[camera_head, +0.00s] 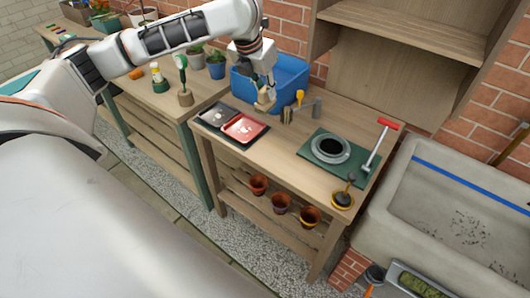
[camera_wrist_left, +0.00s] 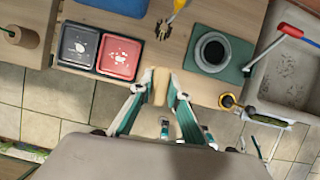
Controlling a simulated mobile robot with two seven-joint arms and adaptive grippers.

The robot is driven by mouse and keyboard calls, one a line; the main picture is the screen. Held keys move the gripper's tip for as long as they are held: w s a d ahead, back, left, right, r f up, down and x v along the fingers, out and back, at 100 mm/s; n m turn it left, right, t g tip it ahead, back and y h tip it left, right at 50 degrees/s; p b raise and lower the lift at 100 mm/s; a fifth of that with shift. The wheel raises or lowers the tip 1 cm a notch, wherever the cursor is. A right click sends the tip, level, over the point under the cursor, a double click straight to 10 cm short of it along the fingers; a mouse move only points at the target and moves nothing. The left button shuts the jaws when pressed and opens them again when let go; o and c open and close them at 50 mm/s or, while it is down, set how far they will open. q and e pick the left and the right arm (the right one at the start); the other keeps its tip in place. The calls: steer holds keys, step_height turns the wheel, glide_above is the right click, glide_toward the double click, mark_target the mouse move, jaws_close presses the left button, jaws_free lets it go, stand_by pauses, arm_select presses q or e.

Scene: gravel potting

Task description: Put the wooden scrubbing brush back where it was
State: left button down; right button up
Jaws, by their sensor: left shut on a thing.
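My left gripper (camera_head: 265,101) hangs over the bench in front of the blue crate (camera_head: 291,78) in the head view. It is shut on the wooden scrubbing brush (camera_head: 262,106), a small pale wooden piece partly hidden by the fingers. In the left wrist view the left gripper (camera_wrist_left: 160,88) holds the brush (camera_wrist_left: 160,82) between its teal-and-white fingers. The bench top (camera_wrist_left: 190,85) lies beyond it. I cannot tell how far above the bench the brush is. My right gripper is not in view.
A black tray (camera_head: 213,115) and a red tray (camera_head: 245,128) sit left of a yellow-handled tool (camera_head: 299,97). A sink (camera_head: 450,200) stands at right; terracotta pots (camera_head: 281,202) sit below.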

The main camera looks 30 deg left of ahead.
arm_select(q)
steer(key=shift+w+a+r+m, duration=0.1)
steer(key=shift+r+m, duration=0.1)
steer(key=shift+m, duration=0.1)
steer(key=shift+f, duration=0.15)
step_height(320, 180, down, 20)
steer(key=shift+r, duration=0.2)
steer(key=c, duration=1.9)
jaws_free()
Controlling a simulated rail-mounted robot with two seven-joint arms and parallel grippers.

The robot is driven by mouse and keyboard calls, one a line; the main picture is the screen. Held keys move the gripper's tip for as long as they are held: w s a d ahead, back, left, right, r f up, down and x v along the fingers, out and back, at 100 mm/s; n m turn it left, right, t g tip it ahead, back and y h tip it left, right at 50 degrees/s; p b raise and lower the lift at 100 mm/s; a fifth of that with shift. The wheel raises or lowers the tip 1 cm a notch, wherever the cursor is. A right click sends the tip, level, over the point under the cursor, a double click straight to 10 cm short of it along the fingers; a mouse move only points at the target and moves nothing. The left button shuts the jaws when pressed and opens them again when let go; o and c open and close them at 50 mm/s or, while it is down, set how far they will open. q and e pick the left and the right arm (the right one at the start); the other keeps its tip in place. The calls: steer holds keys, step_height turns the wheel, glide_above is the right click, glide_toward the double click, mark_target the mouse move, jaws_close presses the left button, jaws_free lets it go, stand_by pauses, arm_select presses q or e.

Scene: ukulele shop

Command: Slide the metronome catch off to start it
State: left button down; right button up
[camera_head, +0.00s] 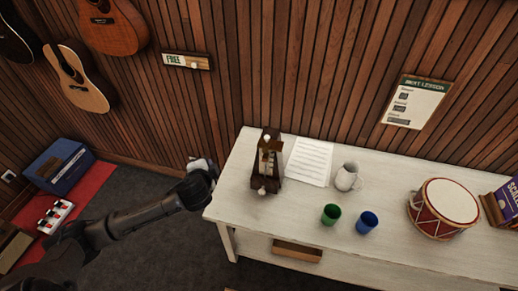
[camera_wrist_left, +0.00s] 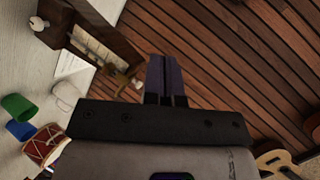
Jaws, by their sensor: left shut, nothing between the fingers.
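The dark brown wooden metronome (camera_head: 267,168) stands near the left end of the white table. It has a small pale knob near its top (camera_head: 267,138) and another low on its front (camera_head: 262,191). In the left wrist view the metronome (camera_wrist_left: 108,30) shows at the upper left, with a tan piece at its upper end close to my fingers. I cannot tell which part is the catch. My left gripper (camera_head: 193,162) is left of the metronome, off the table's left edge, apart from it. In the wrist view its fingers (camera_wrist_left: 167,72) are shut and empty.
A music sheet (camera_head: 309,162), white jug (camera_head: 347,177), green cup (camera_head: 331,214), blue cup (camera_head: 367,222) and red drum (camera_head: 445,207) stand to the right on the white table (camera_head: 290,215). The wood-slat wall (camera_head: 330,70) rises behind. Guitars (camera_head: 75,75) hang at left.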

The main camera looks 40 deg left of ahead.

— Directions —
All of the lines above should be printed exactly, minus the pictures.

— Full output —
[camera_head, +0.00s] 
[camera_wrist_left, +0.00s] 
Controlling a simulated mobile robot with two seven-joint arms and adaptive grippers.

The robot is driven by mouse and keyboard calls, one a line; the main picture is the screen. Held keys move the gripper's tip for as long as they are held: w s a d ahead, back, left, right, r f up, down and x v along the fingers, out and back, at 100 mm/s; n m turn it left, right, t g tip it ahead, back and y h tip it left, right at 50 degrees/s; p b raise and lower the lift at 100 mm/s; a fifth of that with shift. The wheel raises or lowers the tip 1 cm a notch, wherever the cursor is. A right click sends the tip, level, over the point under the cursor, a double click straight to 10 cm short of it along the fingers; a mouse move only points at the target and moves nothing. The left button shuts the jaws when pressed and opens them again when let go; o and c open and close them at 50 mm/s or, while it is down, set how far they will open. q and e pick the left and the right arm (the right one at the start); the other keeps its tip in place. The calls: steer holds keys, step_height turns the wheel, glide_above is the right click, glide_toward the double click, mark_target the mouse move, jaws_close presses the left button, jaws_free lets it go, stand_by pauses, arm_select presses q or e.

Scene: gravel potting

Task description: Put the wooden scrubbing brush back where it was
State: left button down; right button up
Jaws, by their sensor: left shut on a thing.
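My left gripper (camera_head: 265,101) hangs over the bench in front of the blue crate (camera_head: 291,78) in the head view. It is shut on the wooden scrubbing brush (camera_head: 262,106), a small pale wooden piece partly hidden by the fingers. In the left wrist view the left gripper (camera_wrist_left: 160,88) holds the brush (camera_wrist_left: 160,82) between its teal-and-white fingers. The bench top (camera_wrist_left: 190,85) lies beyond it. I cannot tell how far above the bench the brush is. My right gripper is not in view.
A black tray (camera_head: 213,115) and a red tray (camera_head: 245,128) sit left of a yellow-handled tool (camera_head: 299,97). A sink (camera_head: 450,200) stands at right; terracotta pots (camera_head: 281,202) sit below.

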The main camera looks 30 deg left of ahead.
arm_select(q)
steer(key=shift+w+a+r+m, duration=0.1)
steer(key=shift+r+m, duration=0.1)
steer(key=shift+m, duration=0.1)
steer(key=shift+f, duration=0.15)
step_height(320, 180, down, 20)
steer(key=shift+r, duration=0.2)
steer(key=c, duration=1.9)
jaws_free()
Controlling a simulated rail-mounted robot with two seven-joint arms and parallel grippers.

The robot is driven by mouse and keyboard calls, one a line; the main picture is the screen. Held keys move the gripper's tip for as long as they are held: w s a d ahead, back, left, right, r f up, down and x v along the fingers, out and back, at 100 mm/s; n m turn it left, right, t g tip it ahead, back and y h tip it left, right at 50 degrees/s; p b raise and lower the lift at 100 mm/s; a fifth of that with shift. The wheel raises or lowers the tip 1 cm a notch, wherever the cursor is. A right click sends the tip, level, over the point under the cursor, a double click straight to 10 cm short of it along the fingers; a mouse move only points at the target and moves nothing. The left button shuts the jaws when pressed and opens them again when let go; o and c open and close them at 50 mm/s or, while it is down, set how far they will open. q and e pick the left and the right arm (the right one at the start); the other keeps its tip in place. The calls: steer holds keys, step_height turns the wheel, glide_above is the right click, glide_toward the double click, mark_target the mouse move, jaws_close presses the left button, jaws_free lets it go, stand_by pauses, arm_select presses q or e.

Scene: ukulele shop

Command: Slide the metronome catch off to start it
State: left button down; right button up
[camera_head, +0.00s] 
[camera_wrist_left, +0.00s] 
Jaws, by their sensor: left shut, nothing between the fingers.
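The dark brown wooden metronome (camera_head: 267,168) stands near the left end of the white table. It has a small pale knob near its top (camera_head: 267,138) and another low on its front (camera_head: 262,191). In the left wrist view the metronome (camera_wrist_left: 108,30) shows at the upper left, with a tan piece at its upper end close to my fingers. I cannot tell which part is the catch. My left gripper (camera_head: 193,162) is left of the metronome, off the table's left edge, apart from it. In the wrist view its fingers (camera_wrist_left: 167,72) are shut and empty.
A music sheet (camera_head: 309,162), white jug (camera_head: 347,177), green cup (camera_head: 331,214), blue cup (camera_head: 367,222) and red drum (camera_head: 445,207) stand to the right on the white table (camera_head: 290,215). The wood-slat wall (camera_head: 330,70) rises behind. Guitars (camera_head: 75,75) hang at left.

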The main camera looks 40 deg left of ahead.

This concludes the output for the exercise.